ACPR/8/2024 du 11.01.2024 sur OTDP/2668/2023 ( TDP ) , REJETE

Recours TF déposé le 14.02.2024, 6B_133/2024
Descripteurs : ORDONNANCE PÉNALE;OPPOSITION(PROCÉDURE);LANGUE;INTERPRÈTE;DROIT D'ÊTRE ENTENDU
Normes : CPP.356.al2; CPP.354; CPP.68

république et

canton de Genève

POUVOIR JUDICIAIRE

P/16827/2023 ACPR/8/2024

COUR DE JUSTICE

Chambre pénale de recours

Arrêt du jeudi 11 janvier 2024

 

Entre

A______, actuellement détenu à la prison de B______, représenté par Me C______, avocate,

recourant,

contre l'ordonnance rendue le 28 novembre 2023 par le Tribunal de police,

et

LE TRIBUNAL DE POLICE, rue des Chaudronniers 9, 1204 Genève - case postale 3715, 1211 Genève 3,

LE MINISTÈRE PUBLIC de la République et canton de Genève, route de Chancy 6B, 1213 Petit-Lancy - case postale 3565, 1211 Genève 3,

intimés.


EN FAIT :

A. Par acte expédié par messagerie sécurisée le 14 décembre 2023, A______ recourt contre l'ordonnance du 28 novembre 2023, notifiée le 4 décembre 2023, par laquelle le Tribunal de police a constaté l'irrecevabilité de son opposition pour cause de tardiveté et dit que l'ordonnance pénale du 4 août 2023 était assimilée à un jugement entré en force.
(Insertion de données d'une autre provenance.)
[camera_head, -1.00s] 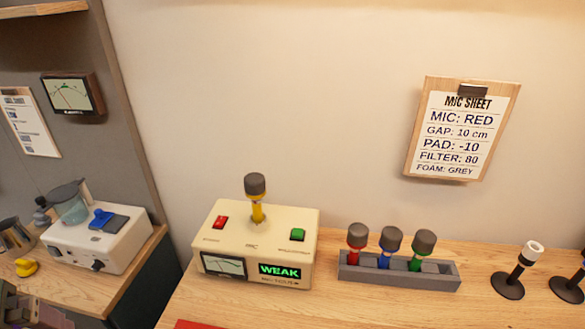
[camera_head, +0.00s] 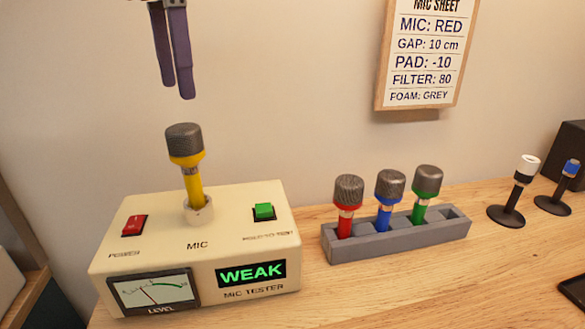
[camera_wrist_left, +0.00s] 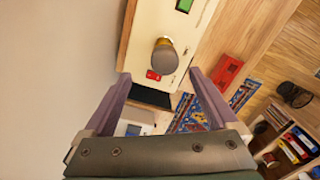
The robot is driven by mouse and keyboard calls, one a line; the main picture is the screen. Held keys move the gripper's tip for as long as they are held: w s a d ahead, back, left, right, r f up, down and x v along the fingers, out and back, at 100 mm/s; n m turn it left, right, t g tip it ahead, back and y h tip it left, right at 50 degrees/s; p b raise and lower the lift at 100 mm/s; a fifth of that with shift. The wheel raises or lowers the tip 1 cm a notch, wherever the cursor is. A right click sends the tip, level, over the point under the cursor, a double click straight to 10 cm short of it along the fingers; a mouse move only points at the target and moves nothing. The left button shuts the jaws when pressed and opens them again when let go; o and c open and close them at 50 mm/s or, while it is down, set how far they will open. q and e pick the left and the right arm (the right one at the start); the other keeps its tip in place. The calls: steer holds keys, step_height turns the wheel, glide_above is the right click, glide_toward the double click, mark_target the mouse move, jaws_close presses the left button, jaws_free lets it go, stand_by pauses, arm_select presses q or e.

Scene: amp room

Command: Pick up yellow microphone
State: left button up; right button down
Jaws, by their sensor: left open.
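The yellow microphone (camera_head: 193,172) with a grey head stands upright in the socket on top of the cream mic tester (camera_head: 230,213). My left gripper (camera_head: 180,95) points down above the microphone, apart from it, and is empty. In the left wrist view its two purple fingers (camera_wrist_left: 158,80) are spread open. The microphone's grey head (camera_wrist_left: 164,58) shows there just beyond the gap between the fingertips. My right gripper is not in view.
The tester has a red button (camera_head: 134,225), a green button (camera_head: 264,211) and a screen reading WEAK. A grey rack (camera_head: 375,243) to its right holds red, blue and green microphones. Two small stands (camera_head: 506,214) are at the right. A mic sheet (camera_head: 424,60) hangs on the wall.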

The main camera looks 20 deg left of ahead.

Le recourant conclut, sous suite de frais et dépens, principalement à l'annulation de ladite ordonnance et au constat de la recevabilité de son opposition.

B. Les faits pertinents suivants ressortent du dossier :

a.A______, ressortissant tunisien, a été interpellé par la police le 3 août 2023 à la suite notamment d'une suspicion de vol à l'étalage dans un commerce genevois.

Il a été entendu le même jour par la police, en présence d'un interprète en langue arabe.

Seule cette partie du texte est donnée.